We want to include only cryptocurrencies that are currently active, so we keep only the records where "IsTrading" == True
Next, after removing any rows with null values, we want to keep only the records of cryptocurrencies where coins have been mined. Here I used the .loc
method to keep records with column "TotalCoinsMined" value greather than 0.
no_null_df.loc[no_null_df['TotalCoinsMined'] >0]
Then after dropping the "IsTrading" column, we create a new dataframe that holds only the "CoinName" which we will come back to later. Next drop the "CoinName" from the original dataframe since it will not be used in the clustering algorithm.
We are left with four columns, two of which have string-type data, "Algorithm", and "ProofType". For these two columns, we use the .get_dummies()
method to make the values numeric.
from sklearn.preprocessing import StandardScaler
Now that all the columns have numeric values, the final preprocessing step is to standardize the data with StandardScaler from scikit-learn so they can be fit into machine learning models. This brings the values of columns to look more or less like standard normally distributed data.

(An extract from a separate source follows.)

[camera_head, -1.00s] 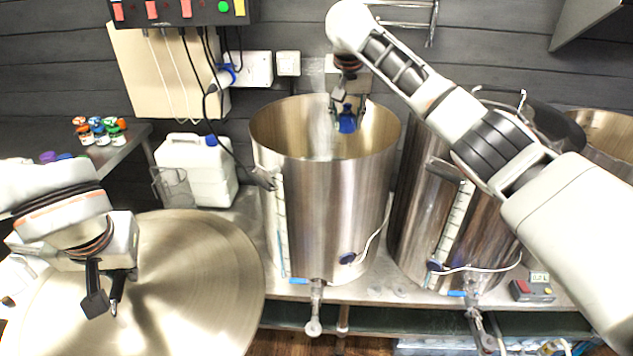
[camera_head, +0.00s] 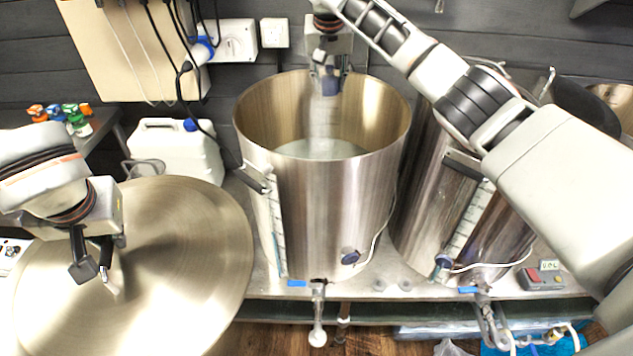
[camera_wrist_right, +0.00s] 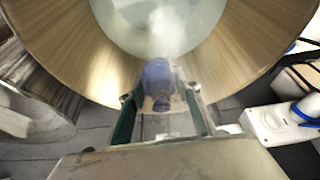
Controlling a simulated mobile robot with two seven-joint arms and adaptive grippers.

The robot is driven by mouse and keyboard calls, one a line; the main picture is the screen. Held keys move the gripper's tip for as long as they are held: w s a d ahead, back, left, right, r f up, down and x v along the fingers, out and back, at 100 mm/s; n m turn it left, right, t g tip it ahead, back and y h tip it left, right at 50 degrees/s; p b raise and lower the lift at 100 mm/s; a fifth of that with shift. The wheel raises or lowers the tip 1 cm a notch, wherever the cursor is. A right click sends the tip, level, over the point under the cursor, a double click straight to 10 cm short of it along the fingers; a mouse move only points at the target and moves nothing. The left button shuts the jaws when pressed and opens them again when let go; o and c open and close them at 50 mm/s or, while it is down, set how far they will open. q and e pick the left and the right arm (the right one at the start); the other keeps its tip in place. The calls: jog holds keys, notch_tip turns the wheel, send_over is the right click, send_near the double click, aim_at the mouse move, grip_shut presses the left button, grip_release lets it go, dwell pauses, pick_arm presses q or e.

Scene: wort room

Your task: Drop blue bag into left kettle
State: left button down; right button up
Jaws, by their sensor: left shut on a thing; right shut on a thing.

from sklearn.decomposition import PCA
Instantiate PCA
pca = PCA(n_components = 3)
Previously, .get_dummies() took 2 columns with string-type data and created 96 columns with numeric indicator variables. The PCA process will now reduce a total of 98 columns down to 3 principal components which are just the three main dimensions of variation that contain most of the information in the original dataset. Reducing the dataset to 3 components from 98 variables allows the machine learning models to speed up the algorithms when the number of input features is too high.
-
Run the model on the data
crypto_pca = pca.fit_transform(crypto_scaled)
-
Create a new dataframe with the 3 principal components
from sklearn.cluster import Kmeans
- Find the best value of K using elbow curve.
- Use the principal components data with K-means algorithm with a K value of 4, (n_clusters = 4), where the direction shifts in the curve.
- 3D Scatter with Clusters
- 2D Scatter with "TotalCoinsMined" and "TotalCoinSupply"
End of Project